Code Confidencebuild

Configuration Header File Generation

Configuration options can affect a build in two main ways. First, enabling a configuration option or other CDL entity can result in various files being built and added to a library, thus providing functionality to the application code. However this mechanism can only operate at a rather coarse grain, at the level of entire source files. Hence the component framework also generates configuration header files containing mainly C preprocessor #define directives. Package source code can then #include the appropriate header files and use #if, #ifdef and #ifndef directives to adapt accordingly. In this way configuration options can be used to enable or disable entire functions within a source file or just a single line, whichever is appropriate.

The configuration header files end up in the include/pkgconf subdirectory of the install tree. There will be one header file for the system as a whole, pkgconf/system.h, and there will be additional header files for each package, for example pkgconf/kernel.h. The header files are generated when creating or updating the build and install trees, which needs to happen after every change to the configuration.

The component framework processes each package in the configuration one at a time. The exact order in which the packages are processed is not defined, so the order in which #define's will end up in the global pkgconf/system.h header may vary. However for any given configuration the order should remain consistent until packages are added to or removed from the system. This avoids unnecessary changes to the global header file and hence unnecessary rebuilds of the packages and of application code because of header file dependency handling.

Within a given package the various components, options and interfaces will be processed in the order in which they were defined in the corresponding CDL scripts. Typically the data in the configuration headers consists only of a sequence of #define's so the order in which these are generated is irrelevant, but some properties such as define_proc can be used to add arbitrary data to a configuration header and hence there may be dependencies on the order. It should be noted that re-parenting an option below some other package has no effect on which header file will contain the corresponding #define: the preprocessor directives will always end up in the header file for the package that defines the option, or in the global configuration header.

There are six properties which affect the process of generating header files: define_header, no_define, define_format, define, if_define, and define_proc.
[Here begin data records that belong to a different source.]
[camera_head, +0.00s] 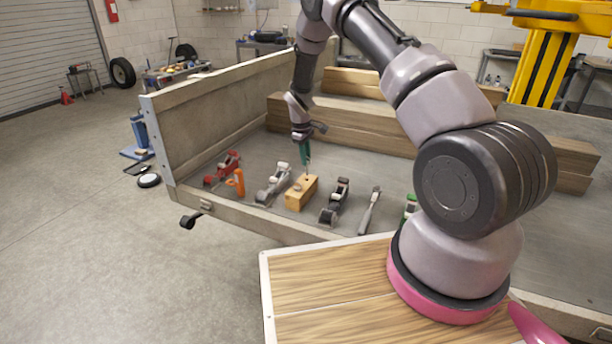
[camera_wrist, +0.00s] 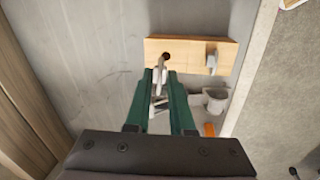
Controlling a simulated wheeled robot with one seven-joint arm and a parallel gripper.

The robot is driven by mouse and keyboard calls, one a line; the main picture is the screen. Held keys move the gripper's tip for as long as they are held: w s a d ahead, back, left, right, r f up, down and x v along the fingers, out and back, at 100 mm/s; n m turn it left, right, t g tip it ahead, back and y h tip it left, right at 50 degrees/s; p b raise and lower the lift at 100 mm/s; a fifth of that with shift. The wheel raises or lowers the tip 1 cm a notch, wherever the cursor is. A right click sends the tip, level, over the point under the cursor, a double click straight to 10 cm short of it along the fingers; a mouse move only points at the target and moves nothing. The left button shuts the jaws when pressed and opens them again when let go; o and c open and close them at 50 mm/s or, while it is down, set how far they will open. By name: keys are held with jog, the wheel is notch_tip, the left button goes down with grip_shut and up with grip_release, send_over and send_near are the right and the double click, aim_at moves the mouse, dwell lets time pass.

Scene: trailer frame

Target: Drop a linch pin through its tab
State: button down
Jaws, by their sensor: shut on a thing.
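My gripper (camera_wrist: 162,76) has two green fingers and is shut on a slim silver piece, which looks like the linch pin (camera_wrist: 158,82). In the head view my gripper (camera_head: 307,164) hangs over a wooden block (camera_head: 300,196) on the trailer bed. The block (camera_wrist: 188,44) also shows in the wrist view, just beyond the fingertips. A dark round spot, a hole or socket, shows on it ahead of the fingertips. A small grey metal piece, seemingly the tab (camera_wrist: 211,58), stands on the block to the right of the fingers. The pin's lower end cannot be made out.
A grey hand plane (camera_head: 272,185) lies left of the block and a dark plane (camera_head: 335,203) lies right of it. An orange clamp (camera_head: 236,182) and red tool (camera_head: 226,166) lie farther left. Timber beams (camera_head: 350,132) lie behind. A chisel-like tool (camera_head: 370,211) lies farther right.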

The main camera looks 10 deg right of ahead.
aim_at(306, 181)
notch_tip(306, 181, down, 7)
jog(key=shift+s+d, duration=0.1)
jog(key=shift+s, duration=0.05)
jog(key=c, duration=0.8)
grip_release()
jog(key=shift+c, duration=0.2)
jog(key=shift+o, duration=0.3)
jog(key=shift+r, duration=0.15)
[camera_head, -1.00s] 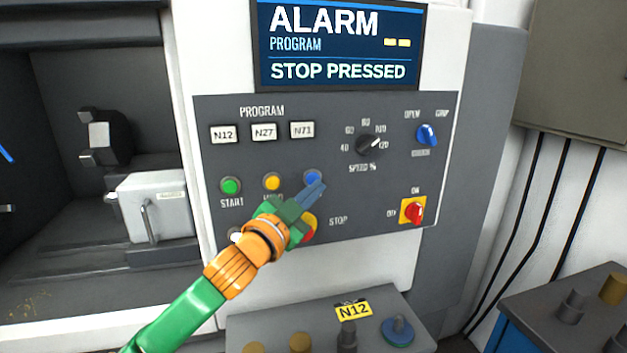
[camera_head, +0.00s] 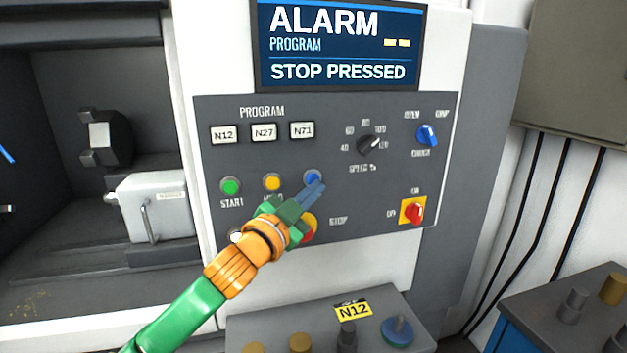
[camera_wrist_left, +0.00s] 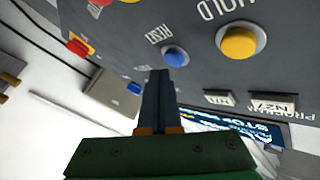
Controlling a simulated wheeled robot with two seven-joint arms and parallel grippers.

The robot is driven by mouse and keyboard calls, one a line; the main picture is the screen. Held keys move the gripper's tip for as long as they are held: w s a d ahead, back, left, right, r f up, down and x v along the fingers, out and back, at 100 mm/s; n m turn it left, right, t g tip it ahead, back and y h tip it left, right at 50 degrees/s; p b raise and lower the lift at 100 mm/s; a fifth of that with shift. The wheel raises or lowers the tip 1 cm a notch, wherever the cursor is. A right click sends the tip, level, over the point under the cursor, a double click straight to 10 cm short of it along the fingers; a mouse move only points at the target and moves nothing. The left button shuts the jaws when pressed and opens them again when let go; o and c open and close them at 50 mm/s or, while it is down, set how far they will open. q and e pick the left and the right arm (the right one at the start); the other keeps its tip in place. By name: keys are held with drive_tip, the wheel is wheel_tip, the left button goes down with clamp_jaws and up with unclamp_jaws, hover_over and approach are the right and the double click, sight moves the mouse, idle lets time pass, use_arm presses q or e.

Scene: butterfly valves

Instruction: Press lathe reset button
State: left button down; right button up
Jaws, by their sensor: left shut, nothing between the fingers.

The define_header property can only occur in the body of a cdl_package command and specifies the name of the header file which should contain the package's configuration data, for example:

cdl_package <some_package> {
    define_header xyzzy.h

Given such a define_header property the component framework will use the file pkgconf/xyzzy.h for the package's configuration data. If a package does not have a define_header property then a suitable file name is constructed from the package's name. This involves:

  1. All characters in the package name up to and including the first underscore are removed. For example CYGPKG_KERNEL is converted to KERNEL, and CYGPKG_HAL_ARM is converted to HAL_ARM.

  2. Any upper case letters in the resulting string will be converted to lower case, yielding e.g. kernel and hal_arm.

  3. A .h suffix is appended, yielding e.g. kernel.h and hal_arm.h.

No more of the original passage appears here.